(WORK TO DO): Pick out every line that holds the string "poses" and copy it.

Stored items from a collection
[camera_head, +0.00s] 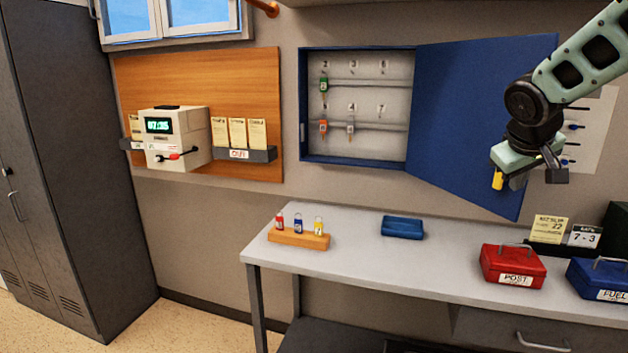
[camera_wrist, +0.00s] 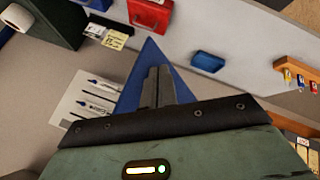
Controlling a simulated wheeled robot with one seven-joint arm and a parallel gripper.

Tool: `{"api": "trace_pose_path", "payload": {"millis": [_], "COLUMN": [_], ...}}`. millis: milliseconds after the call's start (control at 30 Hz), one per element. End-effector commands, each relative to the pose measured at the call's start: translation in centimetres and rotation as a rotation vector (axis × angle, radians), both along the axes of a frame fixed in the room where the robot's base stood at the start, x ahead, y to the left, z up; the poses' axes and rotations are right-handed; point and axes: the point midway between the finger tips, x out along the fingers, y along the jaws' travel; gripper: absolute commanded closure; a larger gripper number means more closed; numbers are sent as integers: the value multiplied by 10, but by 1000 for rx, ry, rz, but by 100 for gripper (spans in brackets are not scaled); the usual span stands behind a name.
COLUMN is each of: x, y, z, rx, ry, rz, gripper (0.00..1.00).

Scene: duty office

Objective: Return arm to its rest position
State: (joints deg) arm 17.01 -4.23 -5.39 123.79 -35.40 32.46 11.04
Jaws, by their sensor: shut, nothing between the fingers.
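My gripper shows in the wrist view (camera_wrist: 160,75) with its two dark fingers together and nothing between them. In the head view my arm reaches in from the upper right. My gripper (camera_head: 534,162) is raised above the desk, in front of the right edge of the open blue cabinet door (camera_head: 470,110). The fingertips are hard to make out there. A small yellow piece (camera_head: 497,179) shows beside the gripper; I cannot tell what it belongs to.
The key cabinet (camera_head: 375,90) holds a green, an orange and a grey key. The desk (camera_head: 350,262) carries a wooden key rack (camera_head: 290,240), a blue tray (camera_head: 403,228), a red box (camera_head: 512,264) and a blue box (camera_head: 600,276). A time clock (camera_head: 175,135) hangs left.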

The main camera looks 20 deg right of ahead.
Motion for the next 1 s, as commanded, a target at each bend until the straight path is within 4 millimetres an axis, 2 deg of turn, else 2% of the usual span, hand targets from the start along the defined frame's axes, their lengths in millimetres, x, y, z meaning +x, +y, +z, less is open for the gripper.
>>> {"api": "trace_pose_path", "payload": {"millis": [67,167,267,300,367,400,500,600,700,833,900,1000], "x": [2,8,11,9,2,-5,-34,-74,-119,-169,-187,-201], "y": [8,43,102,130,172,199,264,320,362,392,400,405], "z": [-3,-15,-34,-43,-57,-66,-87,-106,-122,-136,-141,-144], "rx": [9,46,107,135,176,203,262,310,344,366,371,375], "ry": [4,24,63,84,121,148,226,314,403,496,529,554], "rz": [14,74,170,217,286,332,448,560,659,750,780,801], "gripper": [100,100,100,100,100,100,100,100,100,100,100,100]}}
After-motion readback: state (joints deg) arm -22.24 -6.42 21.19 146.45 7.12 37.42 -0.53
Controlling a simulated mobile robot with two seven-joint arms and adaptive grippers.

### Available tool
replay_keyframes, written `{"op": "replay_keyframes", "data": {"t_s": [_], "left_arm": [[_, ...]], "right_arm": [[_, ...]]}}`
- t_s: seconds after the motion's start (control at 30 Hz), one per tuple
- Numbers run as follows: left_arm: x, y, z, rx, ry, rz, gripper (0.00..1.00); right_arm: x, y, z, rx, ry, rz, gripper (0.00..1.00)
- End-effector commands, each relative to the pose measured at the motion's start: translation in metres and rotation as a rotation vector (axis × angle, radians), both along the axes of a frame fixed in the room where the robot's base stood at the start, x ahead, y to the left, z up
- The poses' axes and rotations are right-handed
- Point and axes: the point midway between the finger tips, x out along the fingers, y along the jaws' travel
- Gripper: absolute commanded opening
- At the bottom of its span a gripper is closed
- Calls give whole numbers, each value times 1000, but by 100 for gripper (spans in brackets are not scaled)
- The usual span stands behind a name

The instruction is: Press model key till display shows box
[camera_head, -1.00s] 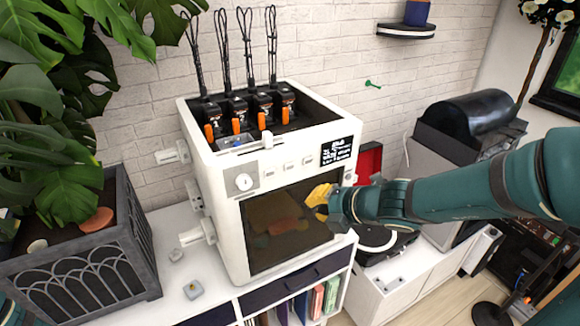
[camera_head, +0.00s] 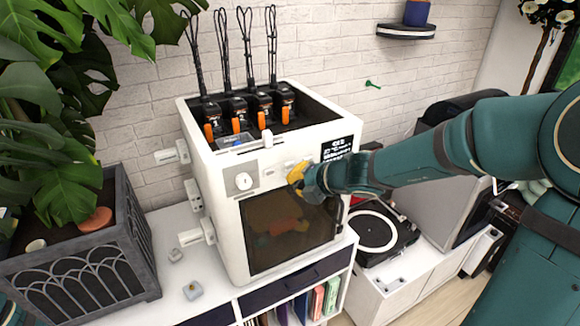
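The white 3D printer (camera_head: 222,215) stands on a white cabinet. Its black display (camera_head: 336,149) at the upper right of the front shows small white text, too small to read. A row of small pale keys lies left of the display; one key (camera_head: 269,172) shows, and those farther right are partly hidden by my gripper. My right gripper (camera_head: 293,178) has yellow fingertips and is at the key row, just below and left of the display. I cannot tell whether it touches a key or whether its fingers are shut. My left gripper is not in view.
A dark window door (camera_head: 285,240) fills the lower front. A record player (camera_head: 376,232) stands to the right. A planter (camera_head: 85,262) with large leaves stands at left.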

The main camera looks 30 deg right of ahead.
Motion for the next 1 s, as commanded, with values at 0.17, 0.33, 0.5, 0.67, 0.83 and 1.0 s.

(RIGHT ANSWER):
Tool: `{"api": "trace_pose_path", "payload": {"millis": [_], "COLUMN": [_], ...}}`. millis: milliseconds after the call's start (control at 30 Hz), one per element. End-effector commands, each relative to the pose measured at the call's start: translation in centimetres and rotation as a rotation vector (axis × angle, radians), both along the axes of a frame fixed in the room where the robot's base stood at the start, x ahead, y to the left, z up; the poses' axes and rotations are right-handed; point and axes: the point midway between the finger tips, x out along the fingers, y along the jaws' travel; gripper: absolute commanded closure; a larger gripper number means more closed; numbers are sent as integers: the value multiplied by 10, but by 1000 for rx, ry, rz, but by 100 for gripper (spans in brackets are not scaled); the usual span stands behind a name.
- The poses' axes and rotations are right-handed

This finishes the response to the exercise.